Artificial reefs aren't a new idea. For years, fisheries have made faux reefs by dumping junk -- old boats, airplanes, washing machines -- into the sea. But such unscientific efforts can go haywire. In 1972, about two million tires were dumped in the waters near Ft. Lauderdale, Fla., in an attempt to provide a habitat for fish. The tires failed to attract marine life and instead littered the ocean floor. They are now being removed.
The new "designer reefs" are much more sophisticated. EcoReefs Inc., of Jackson, Wyo., sells ceramic structures shaped like branching corals, essentially a prefabricated kit for making a customized reef. A Philippine company molds artificial coral whose shape, texture, color and even chemical signature are much like the real thing. One quixotic scientist tries to spur coral growth by piping low-voltage electricity through large metal mesh placed underwater.
But copying Mother Nature isn't easy. An artificial reef may work in one location but flop elsewhere. Some coral fragments thrive only in shallower waters. Others must be oriented just so or they won't grow. On the Caribbean island of Curacao, a reef-ball team made the mistake of planting corals upright instead of sideways, and they fell off in a big storm. In Oman, which isn't known for hurricanes, a storm earlier this year wiped out some coral growth on reef balls.
Reefs that develop naturally are created from colonies of tiny coral polyps.

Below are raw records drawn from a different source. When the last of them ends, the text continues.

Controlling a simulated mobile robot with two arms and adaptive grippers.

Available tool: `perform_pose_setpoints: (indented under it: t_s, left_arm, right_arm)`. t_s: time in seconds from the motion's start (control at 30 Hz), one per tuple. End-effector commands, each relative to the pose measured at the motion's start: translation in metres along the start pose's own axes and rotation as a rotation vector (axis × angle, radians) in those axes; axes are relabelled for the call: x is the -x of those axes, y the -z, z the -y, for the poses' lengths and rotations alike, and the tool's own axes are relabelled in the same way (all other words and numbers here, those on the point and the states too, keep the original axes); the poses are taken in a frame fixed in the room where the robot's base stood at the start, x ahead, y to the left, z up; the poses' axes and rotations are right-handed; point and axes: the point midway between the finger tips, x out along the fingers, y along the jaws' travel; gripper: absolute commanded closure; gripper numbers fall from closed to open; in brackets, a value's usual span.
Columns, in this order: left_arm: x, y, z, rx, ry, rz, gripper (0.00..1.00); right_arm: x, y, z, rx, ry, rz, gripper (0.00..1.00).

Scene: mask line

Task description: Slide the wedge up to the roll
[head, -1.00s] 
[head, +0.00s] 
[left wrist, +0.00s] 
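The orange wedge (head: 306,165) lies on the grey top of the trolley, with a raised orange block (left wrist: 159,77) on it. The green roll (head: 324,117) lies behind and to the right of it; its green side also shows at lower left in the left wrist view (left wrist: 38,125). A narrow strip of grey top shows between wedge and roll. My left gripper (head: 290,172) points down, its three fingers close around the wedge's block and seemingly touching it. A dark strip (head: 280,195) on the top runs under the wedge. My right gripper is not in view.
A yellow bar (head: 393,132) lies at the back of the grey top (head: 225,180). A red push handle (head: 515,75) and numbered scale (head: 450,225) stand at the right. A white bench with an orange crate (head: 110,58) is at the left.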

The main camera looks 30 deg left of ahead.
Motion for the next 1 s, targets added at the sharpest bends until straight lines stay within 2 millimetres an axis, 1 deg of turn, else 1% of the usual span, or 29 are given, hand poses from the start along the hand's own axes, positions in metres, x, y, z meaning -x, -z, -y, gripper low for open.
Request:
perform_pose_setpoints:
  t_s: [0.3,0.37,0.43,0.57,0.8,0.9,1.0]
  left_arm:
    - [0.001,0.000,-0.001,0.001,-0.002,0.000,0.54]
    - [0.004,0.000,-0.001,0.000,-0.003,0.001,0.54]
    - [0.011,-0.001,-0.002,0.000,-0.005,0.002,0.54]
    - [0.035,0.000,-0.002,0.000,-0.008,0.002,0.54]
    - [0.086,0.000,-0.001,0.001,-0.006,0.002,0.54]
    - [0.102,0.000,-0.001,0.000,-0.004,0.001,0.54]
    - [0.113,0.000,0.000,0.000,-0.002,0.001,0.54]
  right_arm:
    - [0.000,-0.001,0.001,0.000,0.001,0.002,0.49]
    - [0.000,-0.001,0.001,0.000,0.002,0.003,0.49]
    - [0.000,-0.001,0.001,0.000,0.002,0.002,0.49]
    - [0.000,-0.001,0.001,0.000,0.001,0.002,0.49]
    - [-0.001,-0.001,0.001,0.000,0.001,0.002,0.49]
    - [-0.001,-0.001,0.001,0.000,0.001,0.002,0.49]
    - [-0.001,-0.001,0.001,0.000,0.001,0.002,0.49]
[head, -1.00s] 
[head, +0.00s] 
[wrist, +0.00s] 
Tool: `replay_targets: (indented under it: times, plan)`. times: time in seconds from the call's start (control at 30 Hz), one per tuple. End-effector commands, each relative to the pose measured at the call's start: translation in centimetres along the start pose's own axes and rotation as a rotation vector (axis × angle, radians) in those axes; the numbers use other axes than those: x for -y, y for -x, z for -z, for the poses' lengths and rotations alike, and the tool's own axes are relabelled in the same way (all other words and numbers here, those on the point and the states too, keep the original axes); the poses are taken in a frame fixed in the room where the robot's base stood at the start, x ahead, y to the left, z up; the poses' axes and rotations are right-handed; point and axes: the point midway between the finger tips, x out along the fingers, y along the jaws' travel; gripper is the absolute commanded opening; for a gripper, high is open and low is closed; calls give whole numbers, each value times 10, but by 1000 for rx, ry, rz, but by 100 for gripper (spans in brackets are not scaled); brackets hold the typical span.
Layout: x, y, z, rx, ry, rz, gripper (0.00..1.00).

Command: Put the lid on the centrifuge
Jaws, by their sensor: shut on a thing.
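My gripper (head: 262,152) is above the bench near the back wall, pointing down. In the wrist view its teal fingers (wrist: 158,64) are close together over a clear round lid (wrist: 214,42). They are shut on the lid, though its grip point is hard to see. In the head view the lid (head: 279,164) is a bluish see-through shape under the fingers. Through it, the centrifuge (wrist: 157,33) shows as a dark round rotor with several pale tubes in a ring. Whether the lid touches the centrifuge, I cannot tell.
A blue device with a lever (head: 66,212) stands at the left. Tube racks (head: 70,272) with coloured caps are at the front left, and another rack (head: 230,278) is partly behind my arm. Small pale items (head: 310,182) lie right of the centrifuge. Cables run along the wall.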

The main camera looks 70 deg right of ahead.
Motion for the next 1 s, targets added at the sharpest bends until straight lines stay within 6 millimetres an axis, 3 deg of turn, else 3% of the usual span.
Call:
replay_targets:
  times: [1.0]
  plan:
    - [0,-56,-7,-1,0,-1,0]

When these animals die, they leave behind a limestone "skeleton" on which other polyps grow, slowly creating larger and larger structures. These reefs range from the size of a small flower bed to the Great Barrier Reef, a coral edifice that stretches 1,400 miles along the Australian coast.
Sea creatures depend on reefs for shelter and feeding and mating grounds. For humans, they are a rich source of fish and, increasingly, a destination for snorkeling, diving and other recreational activities. The U.S. National Oceanic and Atmospheric Administration estimates that coral reefs world-wide provide as much as $375 billion of services annually.
But reefs face increasing danger as traditional threats are compounded by the effects of global warming. Higher sea temperatures have weakened or killed a large number of coral reefs through a process known as bleaching. Warmer oceans may also be triggering more frequent intense hurricanes, and a single such storm can trash parts of a 10,000-year-old reef in minutes. In addition, as more carbon dioxide is pumped into the air, more gets dissolved in the oceans -- turning the water more acidic and hurting coral growth.
"About 30% of the world's reefs have been destroyed in my lifetime," says the 43-year-old Mr. Barber. If current conditions continue, as many as 70% of the world's reefs could disappear within 50 years, according to NOAA.